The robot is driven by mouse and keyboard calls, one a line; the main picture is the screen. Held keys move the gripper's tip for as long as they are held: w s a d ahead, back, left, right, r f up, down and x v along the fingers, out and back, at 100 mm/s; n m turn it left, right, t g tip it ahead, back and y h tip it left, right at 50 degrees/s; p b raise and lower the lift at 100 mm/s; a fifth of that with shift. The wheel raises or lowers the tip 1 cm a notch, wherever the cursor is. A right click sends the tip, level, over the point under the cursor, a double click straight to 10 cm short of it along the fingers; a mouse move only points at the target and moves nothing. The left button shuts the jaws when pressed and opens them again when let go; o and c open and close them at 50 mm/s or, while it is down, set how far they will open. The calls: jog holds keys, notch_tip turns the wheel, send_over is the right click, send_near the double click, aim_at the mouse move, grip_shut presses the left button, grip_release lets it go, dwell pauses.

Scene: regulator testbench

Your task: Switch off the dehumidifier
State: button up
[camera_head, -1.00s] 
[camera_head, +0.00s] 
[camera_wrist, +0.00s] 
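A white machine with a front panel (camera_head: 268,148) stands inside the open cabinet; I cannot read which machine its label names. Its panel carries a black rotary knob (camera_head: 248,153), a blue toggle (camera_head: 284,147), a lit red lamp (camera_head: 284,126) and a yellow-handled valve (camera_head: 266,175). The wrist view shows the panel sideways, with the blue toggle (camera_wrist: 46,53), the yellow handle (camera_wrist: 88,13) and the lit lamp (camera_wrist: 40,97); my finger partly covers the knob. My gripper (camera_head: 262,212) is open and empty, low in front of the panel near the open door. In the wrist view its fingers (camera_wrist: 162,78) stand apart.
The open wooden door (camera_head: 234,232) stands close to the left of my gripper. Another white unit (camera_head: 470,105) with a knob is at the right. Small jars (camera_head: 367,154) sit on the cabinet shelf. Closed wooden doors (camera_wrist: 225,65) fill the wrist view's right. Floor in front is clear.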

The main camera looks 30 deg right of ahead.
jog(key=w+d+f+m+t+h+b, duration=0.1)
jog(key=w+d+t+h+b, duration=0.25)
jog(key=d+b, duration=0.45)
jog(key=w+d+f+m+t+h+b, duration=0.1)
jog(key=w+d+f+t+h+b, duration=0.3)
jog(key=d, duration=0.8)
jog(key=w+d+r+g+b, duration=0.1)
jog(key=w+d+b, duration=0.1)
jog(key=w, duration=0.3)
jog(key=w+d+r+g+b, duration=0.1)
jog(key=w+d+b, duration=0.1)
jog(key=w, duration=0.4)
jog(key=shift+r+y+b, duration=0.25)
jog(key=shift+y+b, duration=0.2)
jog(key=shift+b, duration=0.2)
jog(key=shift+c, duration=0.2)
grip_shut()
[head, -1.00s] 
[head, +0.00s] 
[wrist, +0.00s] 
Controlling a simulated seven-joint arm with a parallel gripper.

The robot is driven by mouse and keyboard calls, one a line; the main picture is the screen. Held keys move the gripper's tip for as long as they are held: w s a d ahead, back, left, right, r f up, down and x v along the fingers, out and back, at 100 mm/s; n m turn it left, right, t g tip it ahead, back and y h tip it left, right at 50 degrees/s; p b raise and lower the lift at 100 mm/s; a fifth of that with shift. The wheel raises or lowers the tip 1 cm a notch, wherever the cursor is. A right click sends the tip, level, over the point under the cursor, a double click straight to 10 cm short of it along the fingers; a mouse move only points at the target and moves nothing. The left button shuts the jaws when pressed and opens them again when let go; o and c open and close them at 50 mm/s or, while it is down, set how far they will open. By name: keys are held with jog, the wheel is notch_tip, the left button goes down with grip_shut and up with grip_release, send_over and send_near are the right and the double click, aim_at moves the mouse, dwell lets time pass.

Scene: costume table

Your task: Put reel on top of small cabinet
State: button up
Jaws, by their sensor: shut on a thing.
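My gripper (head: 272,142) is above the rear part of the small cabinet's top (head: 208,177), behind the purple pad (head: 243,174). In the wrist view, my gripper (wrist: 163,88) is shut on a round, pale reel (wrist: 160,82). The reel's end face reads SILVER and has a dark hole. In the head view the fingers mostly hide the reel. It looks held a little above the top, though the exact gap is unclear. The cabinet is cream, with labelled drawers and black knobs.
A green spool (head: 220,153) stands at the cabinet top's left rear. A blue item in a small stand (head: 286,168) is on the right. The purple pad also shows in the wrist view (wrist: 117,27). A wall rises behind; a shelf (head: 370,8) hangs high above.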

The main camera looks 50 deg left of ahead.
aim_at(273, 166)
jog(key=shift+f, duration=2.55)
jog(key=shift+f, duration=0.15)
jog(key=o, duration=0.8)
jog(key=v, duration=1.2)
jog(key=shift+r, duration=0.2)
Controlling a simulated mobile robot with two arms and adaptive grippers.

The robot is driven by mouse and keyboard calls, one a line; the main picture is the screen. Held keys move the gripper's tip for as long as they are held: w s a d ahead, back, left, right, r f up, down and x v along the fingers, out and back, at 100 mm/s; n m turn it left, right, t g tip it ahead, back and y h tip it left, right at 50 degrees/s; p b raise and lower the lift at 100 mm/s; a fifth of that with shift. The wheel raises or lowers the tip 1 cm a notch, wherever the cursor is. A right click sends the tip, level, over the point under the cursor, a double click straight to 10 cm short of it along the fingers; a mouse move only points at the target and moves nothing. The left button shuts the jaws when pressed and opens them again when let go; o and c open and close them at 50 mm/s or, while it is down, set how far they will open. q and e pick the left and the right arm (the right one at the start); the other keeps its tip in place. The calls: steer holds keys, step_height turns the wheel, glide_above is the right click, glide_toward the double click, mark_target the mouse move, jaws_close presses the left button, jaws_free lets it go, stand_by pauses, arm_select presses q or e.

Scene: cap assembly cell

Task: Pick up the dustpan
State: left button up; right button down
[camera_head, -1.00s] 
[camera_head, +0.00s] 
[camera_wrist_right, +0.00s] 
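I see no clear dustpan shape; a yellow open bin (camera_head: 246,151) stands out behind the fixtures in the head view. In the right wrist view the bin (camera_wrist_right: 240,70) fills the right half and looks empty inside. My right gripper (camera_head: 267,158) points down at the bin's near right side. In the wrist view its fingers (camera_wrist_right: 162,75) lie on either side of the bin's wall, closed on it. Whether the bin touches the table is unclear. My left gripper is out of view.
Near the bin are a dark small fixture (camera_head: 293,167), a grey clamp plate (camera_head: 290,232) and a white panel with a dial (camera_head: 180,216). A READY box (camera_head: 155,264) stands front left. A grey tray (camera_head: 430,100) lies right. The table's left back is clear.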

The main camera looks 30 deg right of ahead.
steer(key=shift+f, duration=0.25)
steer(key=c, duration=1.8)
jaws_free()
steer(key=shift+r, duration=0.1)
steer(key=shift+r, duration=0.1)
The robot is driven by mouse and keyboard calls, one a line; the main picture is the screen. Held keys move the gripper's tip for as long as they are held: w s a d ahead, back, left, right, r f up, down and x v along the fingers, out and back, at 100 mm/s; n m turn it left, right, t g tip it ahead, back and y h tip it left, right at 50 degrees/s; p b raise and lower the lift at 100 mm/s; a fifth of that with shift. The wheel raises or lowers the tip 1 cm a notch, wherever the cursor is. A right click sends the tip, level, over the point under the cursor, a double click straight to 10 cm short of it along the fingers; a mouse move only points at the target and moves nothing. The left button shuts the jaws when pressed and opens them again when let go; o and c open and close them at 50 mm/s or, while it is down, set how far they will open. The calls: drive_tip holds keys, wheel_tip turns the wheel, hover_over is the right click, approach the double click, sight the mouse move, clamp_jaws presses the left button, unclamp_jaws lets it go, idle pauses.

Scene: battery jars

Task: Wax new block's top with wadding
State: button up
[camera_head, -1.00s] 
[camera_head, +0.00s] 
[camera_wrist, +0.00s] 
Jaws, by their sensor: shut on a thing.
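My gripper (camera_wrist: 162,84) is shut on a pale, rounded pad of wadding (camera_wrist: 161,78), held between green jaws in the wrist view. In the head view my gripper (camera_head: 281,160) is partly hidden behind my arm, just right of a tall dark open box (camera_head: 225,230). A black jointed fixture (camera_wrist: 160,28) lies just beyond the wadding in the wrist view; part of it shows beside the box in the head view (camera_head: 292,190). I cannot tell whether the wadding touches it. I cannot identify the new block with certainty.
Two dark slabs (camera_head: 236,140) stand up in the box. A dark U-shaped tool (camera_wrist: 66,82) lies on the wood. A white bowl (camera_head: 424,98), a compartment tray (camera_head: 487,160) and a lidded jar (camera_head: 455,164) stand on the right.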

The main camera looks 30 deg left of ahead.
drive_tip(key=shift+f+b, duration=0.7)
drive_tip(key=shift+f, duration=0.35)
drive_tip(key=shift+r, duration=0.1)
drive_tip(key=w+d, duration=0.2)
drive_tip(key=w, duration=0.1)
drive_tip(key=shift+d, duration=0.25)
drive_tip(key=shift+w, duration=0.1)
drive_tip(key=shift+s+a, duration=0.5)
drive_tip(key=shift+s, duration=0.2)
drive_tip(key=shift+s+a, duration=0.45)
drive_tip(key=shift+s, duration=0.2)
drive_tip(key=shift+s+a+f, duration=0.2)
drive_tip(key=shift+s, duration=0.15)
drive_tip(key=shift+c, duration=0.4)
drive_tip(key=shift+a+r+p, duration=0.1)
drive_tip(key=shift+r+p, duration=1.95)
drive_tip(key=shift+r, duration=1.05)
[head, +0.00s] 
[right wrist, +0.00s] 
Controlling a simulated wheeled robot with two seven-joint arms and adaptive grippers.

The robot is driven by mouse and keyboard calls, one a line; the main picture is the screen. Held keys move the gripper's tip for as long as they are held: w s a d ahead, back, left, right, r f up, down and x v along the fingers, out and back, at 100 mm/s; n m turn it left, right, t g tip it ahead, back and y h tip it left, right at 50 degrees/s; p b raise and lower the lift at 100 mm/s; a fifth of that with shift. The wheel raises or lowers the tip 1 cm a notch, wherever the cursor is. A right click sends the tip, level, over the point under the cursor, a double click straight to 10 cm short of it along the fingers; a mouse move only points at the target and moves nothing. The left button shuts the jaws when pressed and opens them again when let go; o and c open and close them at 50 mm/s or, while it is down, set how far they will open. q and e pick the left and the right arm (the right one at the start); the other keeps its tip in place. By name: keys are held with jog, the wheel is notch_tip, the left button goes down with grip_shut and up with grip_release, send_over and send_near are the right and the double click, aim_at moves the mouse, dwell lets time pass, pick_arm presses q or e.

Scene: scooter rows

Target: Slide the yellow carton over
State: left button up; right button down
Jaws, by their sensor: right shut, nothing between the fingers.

———

Task prompt: Everything from the line with "[wrist, +0.00s]" through the line with "Controlling a simulated seven-joint", both ends included, should be repeated exactly; nothing else should appear.

Task result:
[wrist, +0.00s] 
Controlling a simulated seven-joint arm with a parallel gripper.

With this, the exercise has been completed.